The federal government is ready to work with provincial and territorial partners to ensure broad disclosure coverage across the Canadian economy. The government will seek to harmonize its regulations with those that will be required from public companies by securities regulators. More details will be released in due course.

These two sustainable finance initiatives will mobilize further private sector capital towards activities essential to building a net-zero economy. More private sector capital will enable businesses to grow the economy, create more good-paying jobs for Canadians, and boost their resiliency against the risks posed by climate change.

In addition to these announcements, today, the federal government successfully issued an additional $2 billion in green bonds, through a re-opening of Canada’s second green bond issued in February.

Together, today’s progress is about building a flourishing Canadian sustainable finance industry and sending a clear signal to corporate boards and shareholders, at home and around the world, that Canada is their trusted partner for putting private capital to work in the race to net-zero.

Quotes

“In the 21st century, a competitive economy is a net-zero economy. We are seizing Canada’s economic advantages to attract investment and ensure Canadian workers benefit their fair share in the global race to net-zero. Today’s release of a path for Made-in-Canada sustainable investment guidelines and climate disclosures from large companies will accelerate the flow of private capital into Canada, in turn growing our economy, creating good jobs, and advancing our progress to net-zero emissions by 2050.”

The Honourable Chrystia Freeland, Deputy Prime Minister and Minister of Finance

“Building a cleaner economy is not only an environmental imperative, it is a major economic opportunity.
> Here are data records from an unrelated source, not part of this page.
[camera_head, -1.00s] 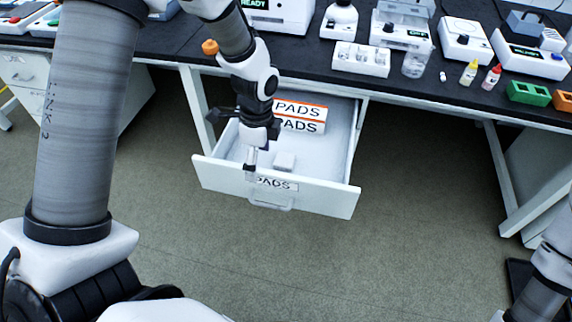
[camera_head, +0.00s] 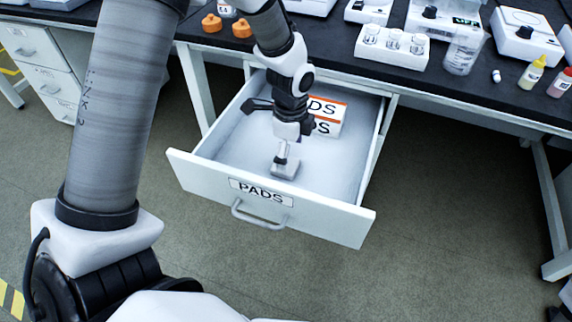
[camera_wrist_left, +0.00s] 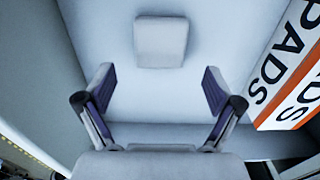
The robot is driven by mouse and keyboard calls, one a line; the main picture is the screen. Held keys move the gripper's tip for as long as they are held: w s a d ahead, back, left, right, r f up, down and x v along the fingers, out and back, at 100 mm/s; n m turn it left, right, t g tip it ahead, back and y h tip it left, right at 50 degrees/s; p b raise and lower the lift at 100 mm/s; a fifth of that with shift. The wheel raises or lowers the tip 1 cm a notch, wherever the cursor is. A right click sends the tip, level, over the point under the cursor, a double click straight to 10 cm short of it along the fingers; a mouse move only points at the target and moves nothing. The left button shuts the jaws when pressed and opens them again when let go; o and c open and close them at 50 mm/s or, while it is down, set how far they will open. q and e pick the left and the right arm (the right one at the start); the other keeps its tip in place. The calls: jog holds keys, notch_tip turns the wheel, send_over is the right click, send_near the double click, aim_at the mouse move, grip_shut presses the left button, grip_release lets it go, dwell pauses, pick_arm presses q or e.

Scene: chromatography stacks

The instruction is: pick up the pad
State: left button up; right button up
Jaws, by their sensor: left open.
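The pad (camera_head: 286,168) is a small pale grey-white block lying on the floor of the open drawer (camera_head: 345,217). It also shows in the left wrist view (camera_wrist_left: 161,42), at the top centre, beyond the fingertips. My left gripper (camera_head: 281,160) reaches down into the drawer just above or beside the pad; the head view does not show whether they touch. In the left wrist view the gripper (camera_wrist_left: 159,92) is open, with nothing between its fingers. My right gripper is not in view.
Boxes marked PADS (camera_head: 328,117) stand at the back of the drawer, right of my left gripper. The drawer front has a PADS label and a handle (camera_head: 258,214). The black bench top (camera_head: 385,68) above holds vials, a beaker and instruments.

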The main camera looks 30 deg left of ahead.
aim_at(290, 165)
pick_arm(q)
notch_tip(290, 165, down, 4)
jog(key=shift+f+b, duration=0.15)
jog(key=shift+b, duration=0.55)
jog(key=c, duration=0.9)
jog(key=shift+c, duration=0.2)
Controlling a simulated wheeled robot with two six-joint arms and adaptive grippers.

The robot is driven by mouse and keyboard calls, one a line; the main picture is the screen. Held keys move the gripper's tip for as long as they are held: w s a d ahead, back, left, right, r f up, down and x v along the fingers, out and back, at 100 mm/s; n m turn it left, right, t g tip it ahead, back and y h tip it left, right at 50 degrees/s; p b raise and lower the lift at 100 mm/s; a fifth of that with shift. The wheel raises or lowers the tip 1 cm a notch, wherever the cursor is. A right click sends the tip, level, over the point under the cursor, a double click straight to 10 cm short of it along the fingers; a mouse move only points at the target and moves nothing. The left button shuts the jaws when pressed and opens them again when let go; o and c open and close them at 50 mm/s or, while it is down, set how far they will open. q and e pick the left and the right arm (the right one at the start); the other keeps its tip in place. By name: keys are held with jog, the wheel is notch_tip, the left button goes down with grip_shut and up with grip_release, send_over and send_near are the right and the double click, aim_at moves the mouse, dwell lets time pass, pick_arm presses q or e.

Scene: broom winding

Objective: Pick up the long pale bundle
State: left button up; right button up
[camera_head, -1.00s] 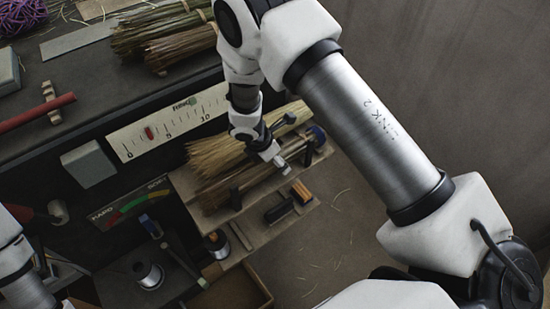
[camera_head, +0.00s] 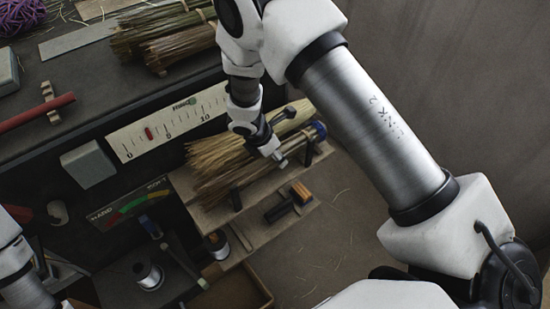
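The long pale bundle (camera_head: 215,154) lies slanted on a wooden rack, its loose straw ends to the left and its bound end to the upper right. A darker bundle (camera_head: 222,183) with a blue band at its right end lies just below it. My right gripper (camera_head: 283,135) is over the right part of the pale bundle. Its fingers look spread, one above the bundle and one below; the wrist hides part of the straw. Whether the fingers touch it is unclear. My left arm shows only at the lower left edge; its gripper is out of view.
The wooden rack (camera_head: 262,188) has dark upright pegs. A small hammer-like tool (camera_head: 290,203) lies on the board below it. A white scale strip (camera_head: 140,136) edges the dark bench. More bundles (camera_head: 165,30) lie at the top. An open box (camera_head: 240,290) is below.

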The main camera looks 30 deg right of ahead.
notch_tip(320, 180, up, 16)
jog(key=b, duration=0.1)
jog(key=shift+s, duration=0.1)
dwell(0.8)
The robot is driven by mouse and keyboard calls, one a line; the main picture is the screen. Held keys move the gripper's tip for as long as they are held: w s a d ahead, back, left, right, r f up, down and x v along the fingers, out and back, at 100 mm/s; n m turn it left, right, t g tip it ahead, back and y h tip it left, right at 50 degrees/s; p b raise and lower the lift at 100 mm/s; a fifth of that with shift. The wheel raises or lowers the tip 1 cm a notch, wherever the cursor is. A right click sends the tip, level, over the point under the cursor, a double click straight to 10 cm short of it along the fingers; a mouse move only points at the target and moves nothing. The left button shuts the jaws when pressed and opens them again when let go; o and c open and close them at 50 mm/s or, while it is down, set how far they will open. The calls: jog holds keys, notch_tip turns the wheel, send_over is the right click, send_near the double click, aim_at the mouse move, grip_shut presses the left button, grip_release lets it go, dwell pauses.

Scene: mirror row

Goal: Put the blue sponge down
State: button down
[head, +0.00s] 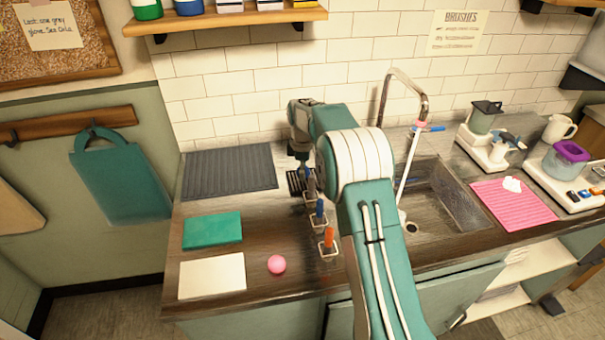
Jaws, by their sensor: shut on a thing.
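My gripper (306,183) is at the end of my teal and white arm, low over the middle of the counter, just right of the dark ribbed mat (229,174). It is shut on something, but my arm hides most of the jaws and I cannot make out what they hold. No blue sponge shows clearly. A small blue upright piece (319,209) and an orange one (328,238) stand in small holders just in front of the gripper. A flat teal pad (212,230) lies on the counter to the left.
A white sheet (212,276) and a pink ball (276,264) lie near the front edge. The sink (450,195) with its tall tap (422,100) is to the right, then a pink mat (514,204). Bare wood shows between the teal pad and the holders.

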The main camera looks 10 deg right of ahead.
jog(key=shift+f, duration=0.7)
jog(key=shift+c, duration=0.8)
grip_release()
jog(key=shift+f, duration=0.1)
The development of a sustainable investment taxonomy, paired with heightened transparency on climate disclosures, amounts to an important stepping stone for Canada on the path towards that cleaner economy. These initiatives will help mobilize needed private sector financial flows to build a cleaner economy and give investors who are looking for the sustainable option the clear direction they seek.”

The Honourable Steven Guilbeault, Minister of Environment and Climate Change

“Canadian workers and businesses are already attracting historic investment in areas such as clean energy, critical minerals, and electric vehicles, and seeing the associated benefits for job creation and economic growth. With changes announced today, investors will have more certainty that companies are taking real and serious action to address the climate crisis and drive down emissions, while building a strong economy.”

The Honourable Jonathan Wilkinson, Minister of Energy and Natural Resources

“Fighting climate change as well as protecting the economy and Canadians from the costs of climate inaction is a priority for our government. It’s important to send a clear signal to Canadian companies and organizations that climate risks and opportunities are critical to integrate into corporate culture and decision making, and that’s what we’re doing.”

The Honourable François-Philippe Champagne, Minister of Innovation, Science and Industry

“Creating a financial system that is sustainable and globally competitive is essential for Canada’s economic future. In order to compete both at home and abroad, we are moving forward with sustainable investment guidelines and mandatory climate disclosures to help provide credibility, accountability, and transparency in the marketplace. These are essential conditions for investors and companies to fill the investment gap necessary to meet the climate challenge while seizing generational opportunities for clean prosperity.”

Ryan Turnbull, Parliamentary Secretary to the Deputy Prime Minister and Minister of Finance and to the Minister of Innovation, Science and Industry

Quick facts

  • In Budget 2024the federal government committed to provide an update by the end of 2024 on the development of Made-in-Canada sustainable investment guidelines, in recognition that promoting credible climate investment and combatting greenwashing are critical to fostering investor confidence and mobilizing the private investment Canada needs to achieve net-zero by 2050. 

  • In the 2023 Fall Economic Statement, the federal government committed to develop options for making climate disclosures mandatory, as part of expanding mandatory climate disclosures across the Canadian economy. It also first announced the government’s commitment to developing a Made-in-Canada taxonomy. 

  • The development of a Made-in-Canada sustainable finance taxonomy and regulations to require climate disclosures from large companies builds on the important work done by the Sustainable Finance Action Council.

  • The federal government is investing over $160 billion in its net-zero economic plan, including through a $93 billion suite of tax credits for major economic investments in:

    • Carbon capture, utilization, and storage;
    • Clean technology;
    • Clean hydrogen;
    • Clean technology manufacturing;
    • Clean electricity; and,
    • Electric vehicle (EV) supply chains.
  • In addition to tax credits for major economic investments, the federal government is attracting net-zero private sector investment by:

    • Catalyzing private investment in low-carbon projects, technologies, businesses, and supply chains through the $15 billion Canada Growth Fund, which has already invested over $2 billion across eight deals, including three novel Carbon Contracts for Difference;
    • Leveraging at least $20 billion from the Canada Infrastructure Bank to build major clean electricity and clean growth infrastructure projects;
    • Securing Canada’s advantage as the world’s supplier of choice for critical minerals and the clean technologies they enable, by further developing supply chains through a $3.8 billion Critical Minerals Strategy; and,
    • Building more clean, affordable, and reliable power, and supporting innovation in electricity grids, including offshore wind, through the $3 billion recapitalization of the Smart Renewables and Electrification Pathways Program.
  • The third-party, arm’s-length organization(s) will further develop and implement the taxonomy.

  • The Department of Finance, Environment and Climate Change Canada, and Innovation, Science and Economic Development Canada will work together to make the required legislative and regulatory changes for mandatory climate disclosures.